The Pricing Strategy skill walks through the standard B2B SaaS / digital-product pricing frameworks (value-based, cost-plus, competitor-anchor, Van Westendorp price-sensitivity) and produces a recommended packaging structure for your offer. Free tier yes/no, tier count, anchor price, axis of differentiation between tiers.

What it produces: a pricing memo — recommended tier structure (with naming, prices, and 3-5 line items per tier), a rationale section explaining the framework choice, and a Van Westendorp-style “willingness to pay” probe you can run on customers to validate.

Best for: founders with a real product and at least some customer signal who are about to launch pricing for the first time, or repackage to fix a stalled growth metric.
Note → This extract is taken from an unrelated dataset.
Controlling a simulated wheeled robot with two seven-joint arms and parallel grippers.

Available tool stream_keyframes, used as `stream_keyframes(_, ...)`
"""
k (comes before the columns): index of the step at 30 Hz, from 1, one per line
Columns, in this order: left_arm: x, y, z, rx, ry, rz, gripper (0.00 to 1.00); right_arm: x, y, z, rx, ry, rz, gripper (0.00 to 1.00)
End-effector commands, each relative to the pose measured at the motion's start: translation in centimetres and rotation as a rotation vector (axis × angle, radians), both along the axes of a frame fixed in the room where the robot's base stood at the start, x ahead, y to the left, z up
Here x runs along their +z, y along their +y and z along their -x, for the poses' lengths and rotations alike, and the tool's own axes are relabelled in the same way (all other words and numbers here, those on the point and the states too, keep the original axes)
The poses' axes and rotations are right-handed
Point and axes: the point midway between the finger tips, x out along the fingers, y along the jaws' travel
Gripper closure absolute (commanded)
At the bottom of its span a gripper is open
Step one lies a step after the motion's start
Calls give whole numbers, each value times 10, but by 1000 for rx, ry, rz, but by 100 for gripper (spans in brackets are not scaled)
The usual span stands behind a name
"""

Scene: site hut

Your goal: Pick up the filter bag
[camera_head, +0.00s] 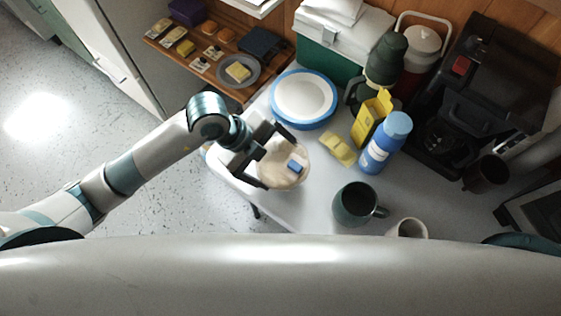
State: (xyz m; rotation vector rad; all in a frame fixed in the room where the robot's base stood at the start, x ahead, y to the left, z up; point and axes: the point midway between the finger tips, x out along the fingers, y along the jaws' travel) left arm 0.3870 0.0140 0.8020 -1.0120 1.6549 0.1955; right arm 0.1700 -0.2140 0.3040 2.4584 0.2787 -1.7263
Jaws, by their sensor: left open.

The skill rewards real pricing data; without any, it produces educated guesses.

Skip if: your business model is well-defined and copying a known competitor’s structure is fine. Skip also if you’ve never spoken to a customer about pricing — the skill can’t compensate for missing primary research.

Setup gotchas: the brief is the leverage. Feed it: product description, customer ICP, current pricing if any, top 3 competitor prices, value-axis customers care about. Vague brief produces “$29 / $99 / Enterprise” boilerplate. Detailed brief produces a defensible structure with rationale.
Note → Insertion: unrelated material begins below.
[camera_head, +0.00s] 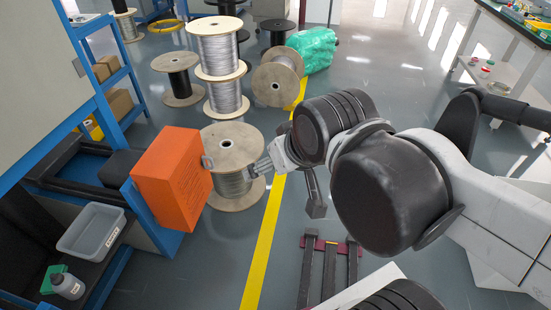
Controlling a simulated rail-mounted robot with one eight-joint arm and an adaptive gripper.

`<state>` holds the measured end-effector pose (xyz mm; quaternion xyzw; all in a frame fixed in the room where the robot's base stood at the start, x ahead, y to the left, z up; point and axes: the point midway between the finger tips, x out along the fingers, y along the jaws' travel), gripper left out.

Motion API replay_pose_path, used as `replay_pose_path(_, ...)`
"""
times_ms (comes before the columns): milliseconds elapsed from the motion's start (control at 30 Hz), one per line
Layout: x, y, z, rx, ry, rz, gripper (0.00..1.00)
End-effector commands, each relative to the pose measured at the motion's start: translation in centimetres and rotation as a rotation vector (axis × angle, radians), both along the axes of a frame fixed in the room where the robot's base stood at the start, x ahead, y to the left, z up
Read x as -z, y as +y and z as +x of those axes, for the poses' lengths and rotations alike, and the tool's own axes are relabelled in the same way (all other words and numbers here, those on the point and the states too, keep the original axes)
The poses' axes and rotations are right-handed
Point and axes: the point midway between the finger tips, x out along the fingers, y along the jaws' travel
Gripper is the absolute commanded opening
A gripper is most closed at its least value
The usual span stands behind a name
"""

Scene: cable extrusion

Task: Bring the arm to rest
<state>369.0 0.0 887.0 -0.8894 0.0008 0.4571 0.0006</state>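My arm reaches in from the right of the head view, with thick black joints and white links. My gripper (257,169) is at its far left end. It appears in front of the wooden cable spool (229,146) on the floor, just right of an orange box (172,178). The gripper is small and grey here, and its fingers blend with the wound cable behind. I cannot tell whether it is open or shut, or whether it touches the spool. No held object can be made out.
The orange box is beside a blue-framed bench with a grey tray (91,230) and a bottle (68,286). More spools (218,58) stand behind, near a green wrapped bundle (314,48). A yellow floor line (262,255) runs below the arm. A table (515,25) stands far right.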

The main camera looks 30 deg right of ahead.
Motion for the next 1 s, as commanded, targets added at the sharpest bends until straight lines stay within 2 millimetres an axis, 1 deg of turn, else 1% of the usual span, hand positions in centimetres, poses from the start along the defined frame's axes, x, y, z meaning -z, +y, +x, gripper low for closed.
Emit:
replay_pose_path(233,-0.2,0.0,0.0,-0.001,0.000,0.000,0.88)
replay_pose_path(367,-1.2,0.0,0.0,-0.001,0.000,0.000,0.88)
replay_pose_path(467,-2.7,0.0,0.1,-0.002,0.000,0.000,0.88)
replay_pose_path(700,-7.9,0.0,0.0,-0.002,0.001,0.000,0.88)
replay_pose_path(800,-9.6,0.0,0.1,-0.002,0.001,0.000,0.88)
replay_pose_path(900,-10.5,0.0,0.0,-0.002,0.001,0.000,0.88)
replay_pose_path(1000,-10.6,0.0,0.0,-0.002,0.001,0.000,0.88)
Real-world workflow: when a Kreators client asks “should I go from one tier to three?” we run this skill against their CRM data + last-quarter retention. Output is a memo we present, not a final answer — pricing decisions need human judgment, and the skill knows it (the memo always ends with “validate with N customers before launch”).

Compatible alternatives: Customer Research to source the “willingness to pay” data the skill recommends gathering, Competitor Research for the competitor-anchor input.

Pricing is a series of bets. Use this for the structure; trust customer signal for the numbers.